Ketika MBS baru tahap-tahap awal dilaksanakan di Amerika Serikat, factor pendukung sumber daya manusia belum memadai. Walaupun Site-Based Management ( SBM) telah popular di Amerika Serikat, manfaatnya belum banyak dimengerti secara baik oleh para pelaku pendidikan. Di banyak distrik SBM memiliki asumsi bahwa penerapan strategi ini akan mambimbing kea rah perbaikan kualitas keputusan dan meningkatkan program sekolah. Namun, banyak diantaranya mereka yang belum mengerti proses pencapaian tujuan MBS itu. Akhirnya, banyak waktu dan tenaga yang dicurahkan oleh para partisipasipan sekolah dalam implementasi MBS yang belum komplet tersebut. Konsekuensinya adalah munculnya kefrustasian, ketidakpuasan, menghabiskan tenaga dan akhirnya kembali pada pola sebelumnya. Oleh karena itu, pada tahap awal implementasi MBS harus dipersiapkan program sosialisasi yang matang agarc berbagai pihak yang terkait dengan pelaksanaan pendidikan di sekolah menyadari akan pentingnya implementasi pendidikan.

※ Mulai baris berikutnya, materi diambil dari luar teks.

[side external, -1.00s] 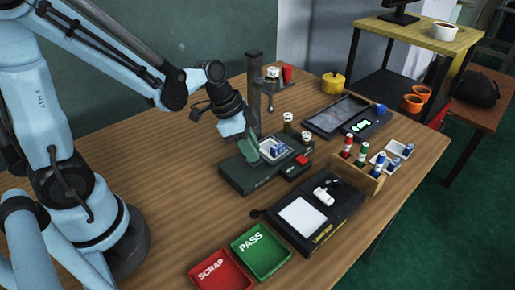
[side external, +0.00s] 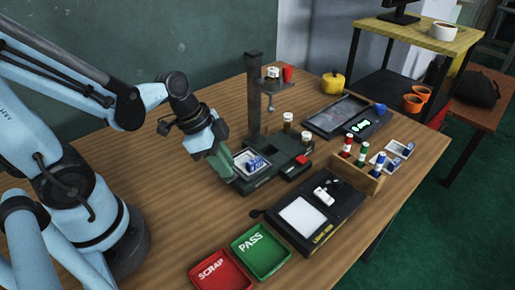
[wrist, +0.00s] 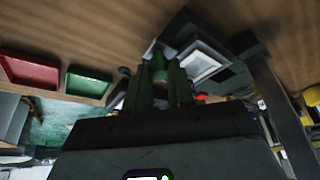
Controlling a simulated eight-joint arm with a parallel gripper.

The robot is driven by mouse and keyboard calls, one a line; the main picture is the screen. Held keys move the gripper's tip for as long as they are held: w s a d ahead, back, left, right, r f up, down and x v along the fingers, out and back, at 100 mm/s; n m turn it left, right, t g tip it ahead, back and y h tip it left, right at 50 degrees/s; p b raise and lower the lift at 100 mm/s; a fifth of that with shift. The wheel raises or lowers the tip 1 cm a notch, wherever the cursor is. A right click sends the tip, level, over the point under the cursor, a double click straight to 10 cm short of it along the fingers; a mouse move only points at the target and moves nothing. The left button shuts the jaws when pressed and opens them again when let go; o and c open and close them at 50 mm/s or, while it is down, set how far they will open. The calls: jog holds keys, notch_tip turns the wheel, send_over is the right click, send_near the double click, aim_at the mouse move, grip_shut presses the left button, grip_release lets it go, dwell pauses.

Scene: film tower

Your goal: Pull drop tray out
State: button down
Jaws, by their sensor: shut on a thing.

Berdasarkan pengalaman Reynolds (1997) dalam menerapkan MBS di Amerika Serikat, yang paling memakan waktu adalah dalam membangun tim local yang berpusat pada tiga hal: yaitu isu-isu yang berkaitan dengan organisasi tim local dan upaya untuk mendefinisikan tujuannya, isu-isu yang berkaitan dengan manajemen di samping isu pengajaran, dan usulan yang ditolak oleh tingkat yang tinggi dalam suatu distrik.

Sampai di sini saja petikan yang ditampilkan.